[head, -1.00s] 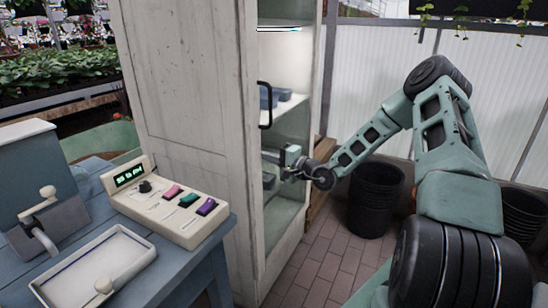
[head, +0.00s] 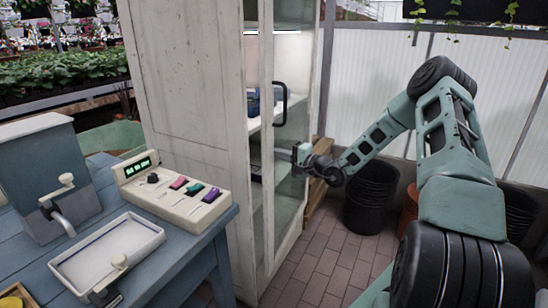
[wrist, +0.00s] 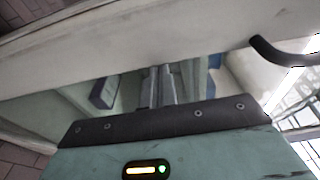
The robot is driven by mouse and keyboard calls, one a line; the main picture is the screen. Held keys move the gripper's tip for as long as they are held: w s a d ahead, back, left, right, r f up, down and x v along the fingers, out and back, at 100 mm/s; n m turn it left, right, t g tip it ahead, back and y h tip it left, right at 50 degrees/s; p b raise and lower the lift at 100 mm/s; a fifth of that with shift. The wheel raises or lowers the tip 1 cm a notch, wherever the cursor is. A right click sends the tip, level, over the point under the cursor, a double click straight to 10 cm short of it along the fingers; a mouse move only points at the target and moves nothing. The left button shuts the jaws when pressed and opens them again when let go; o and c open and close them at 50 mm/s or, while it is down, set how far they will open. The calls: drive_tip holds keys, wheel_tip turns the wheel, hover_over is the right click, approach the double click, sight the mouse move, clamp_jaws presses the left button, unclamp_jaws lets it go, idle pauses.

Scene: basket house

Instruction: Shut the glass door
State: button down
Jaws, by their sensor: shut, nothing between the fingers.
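The glass door (head: 288,185) has a white frame and stands ajar on the tall white cabinet (head: 185,110). A narrow gap shows between the cabinet's front post and the door's left stile. The black handle (head: 284,103) is on that stile, and it shows at the right in the wrist view (wrist: 275,52). My gripper (head: 300,154) is shut and empty on the outer side of the door, right of the handle and lower. In the wrist view its fingertips (wrist: 163,70) are close to the white stile (wrist: 160,48); I cannot tell whether they touch.
A blue table with a control panel (head: 170,190), a white tray (head: 105,250) and a blue box with a crank (head: 45,170) stands at left. Black pots (head: 372,200) stand behind my arm. The brick floor (head: 320,265) before the cabinet is clear.

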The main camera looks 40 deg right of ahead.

════════════════════

▸ Problem
Extract the lines exactly, please: the first line of the listing, the line with "State: button down", and every line between them, but no pictures.

▸ Response to this task
[head, -1.00s] 
[head, +0.00s] 
[wrist, +0.00s] 
The robot is driven by mouse and keyboard calls, one a line; the main picture is the screen. Held keys move the gripper's tip for as long as they are held: w s a d ahead, back, left, right, r f up, down and x v along the fingers, out and back, at 100 mm/s; n m turn it left, right, t g tip it ahead, back and y h tip it left, right at 50 degrees/s; p b raise and lower the lift at 100 mm/s; a fifth of that with shift. The wheel raises or lowers the tip 1 cm a notch, wherever the cursor is. A right click sends the tip, level, over the point under the cursor, a double click straight to 10 cm short of it along the fingers; a mouse move only points at the target and moves nothing. The left button shuts the jaws when pressed and opens them again when let go; o and c open and close them at 50 mm/s or, while it is down, set how far they will open. The calls: drive_tip holds keys, wheel_tip turns the wheel, hover_over is the right click, approach the double click, sight the mouse move, clamp_jaws presses the left button, unclamp_jaws lets it go, idle pauses.

Scene: basket house

Instruction: Shut the glass door
State: button down

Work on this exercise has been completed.